Reconnecting with home

These acrylic and mixed media paintings on canvas are inspired by my many trips back to England and Wales, re-visiting familiar places and exploring new scenic landscapes, from the Brecon Beacons to the rivers and parks of the Midlands.

There’s an essential Britishness, that finds its way into everything I do. Whether it’s the way I instinctively know whether it’s going to drizzle or downpour, to that inexplicable pull to explore the beach, however grim and grey the skyline. We are stoic, stiff upper lip, we like signposts and rules.

 

Yet for all these traits, I find that these are the ones I go up against when I immerse myself in the landscape of my home country. I’m shaped by where I was born, the river and the gardens that have changed immeasurably little, only the growing and receding of the floodplain giving any hint to the passage of time.

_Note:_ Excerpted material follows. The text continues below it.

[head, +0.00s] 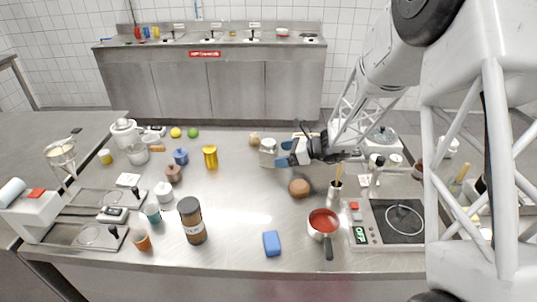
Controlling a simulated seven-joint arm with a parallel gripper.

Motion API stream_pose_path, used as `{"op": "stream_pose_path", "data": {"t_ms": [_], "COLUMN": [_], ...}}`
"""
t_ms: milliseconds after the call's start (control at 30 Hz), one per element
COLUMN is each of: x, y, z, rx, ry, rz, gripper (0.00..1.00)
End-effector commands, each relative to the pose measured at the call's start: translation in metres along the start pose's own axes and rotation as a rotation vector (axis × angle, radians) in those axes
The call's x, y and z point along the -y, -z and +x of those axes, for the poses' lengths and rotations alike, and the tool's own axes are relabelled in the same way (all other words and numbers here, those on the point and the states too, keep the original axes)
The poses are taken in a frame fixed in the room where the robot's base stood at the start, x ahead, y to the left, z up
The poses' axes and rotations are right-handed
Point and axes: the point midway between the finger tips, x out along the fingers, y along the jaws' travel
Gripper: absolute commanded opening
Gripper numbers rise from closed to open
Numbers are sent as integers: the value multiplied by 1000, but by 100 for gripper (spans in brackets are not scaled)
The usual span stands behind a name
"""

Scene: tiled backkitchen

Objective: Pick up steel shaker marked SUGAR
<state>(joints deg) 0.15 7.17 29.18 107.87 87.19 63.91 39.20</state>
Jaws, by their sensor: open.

Beautiful Landscape Paintings

British Landscape Art Inspired by the Sanctuary of Home

I look away from the signposts and rules, to the empty, the vast, the sublime, the picturesque: the English countryside has been called all this and more throughout the centuries. I look to borderlands, scrublands, in between lands, home lands. Places where I can feel that little bit closer to home.
 

It’s escaping to breathe in the heavy scent of a too-long winter, and equally dreading the appearance of the first snowdrops. The change of seasons feels swift, sudden, and always going in the wrong direction. It gets cold too fast, the frost bites too far through our coats and forces us to scrape and de-ice our cars frantically. Autumn is bittersweet, poignant, but the beauty doesn’t last long enough. Though spring will always come, we will still find a way to complain – politely – about it.


It’s being drawn into the romantic spirit of a gently curved hillside, sprinkled with sheep and cattle and just a hint of summer sunshine. Catching a gnarled old oak in the corner of your eye and muttering “excuse me” because it’s bowed trunk reminds you of your neighbour’s stooped back as he tends his flowerbeds.


It’s yearning wistfully for places untouched, places I have been a part of, shaped by, and places that I am forever drawn back to, like a deer returning to its favourite tree to shed its velvet. I too shed my velvet, leaving little traces of me behind each time.